■ **Goal**:
Give again only the lines beginning with the one that contains "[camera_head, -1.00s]" and ending with the one that contains "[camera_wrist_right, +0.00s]"; include both of those lines.

+---+

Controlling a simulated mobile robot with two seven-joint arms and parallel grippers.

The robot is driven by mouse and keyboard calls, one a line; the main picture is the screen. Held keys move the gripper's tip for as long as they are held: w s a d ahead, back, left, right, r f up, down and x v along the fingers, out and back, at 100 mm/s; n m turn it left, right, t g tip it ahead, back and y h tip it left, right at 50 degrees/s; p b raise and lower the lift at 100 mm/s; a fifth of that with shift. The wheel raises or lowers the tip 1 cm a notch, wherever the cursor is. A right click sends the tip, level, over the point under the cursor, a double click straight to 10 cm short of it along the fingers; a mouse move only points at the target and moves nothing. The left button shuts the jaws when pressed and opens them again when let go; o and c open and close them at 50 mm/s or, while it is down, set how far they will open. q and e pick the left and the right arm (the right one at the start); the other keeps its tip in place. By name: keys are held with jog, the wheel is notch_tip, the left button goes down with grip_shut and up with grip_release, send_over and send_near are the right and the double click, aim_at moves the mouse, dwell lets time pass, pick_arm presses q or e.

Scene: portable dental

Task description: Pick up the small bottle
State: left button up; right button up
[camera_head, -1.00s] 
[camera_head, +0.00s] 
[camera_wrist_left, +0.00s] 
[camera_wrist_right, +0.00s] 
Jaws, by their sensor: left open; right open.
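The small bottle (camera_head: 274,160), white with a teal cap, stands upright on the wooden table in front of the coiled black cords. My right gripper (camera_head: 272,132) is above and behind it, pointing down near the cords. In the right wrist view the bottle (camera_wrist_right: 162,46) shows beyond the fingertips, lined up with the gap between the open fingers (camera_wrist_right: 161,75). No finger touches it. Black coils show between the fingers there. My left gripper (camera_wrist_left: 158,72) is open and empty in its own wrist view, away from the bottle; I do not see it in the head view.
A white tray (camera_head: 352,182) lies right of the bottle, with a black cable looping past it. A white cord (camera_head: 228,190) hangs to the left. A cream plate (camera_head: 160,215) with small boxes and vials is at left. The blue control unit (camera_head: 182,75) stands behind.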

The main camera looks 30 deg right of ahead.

+---+

■ **Exercise solution**:
[camera_head, -1.00s] 
[camera_head, +0.00s] 
[camera_wrist_left, +0.00s] 
[camera_wrist_right, +0.00s] 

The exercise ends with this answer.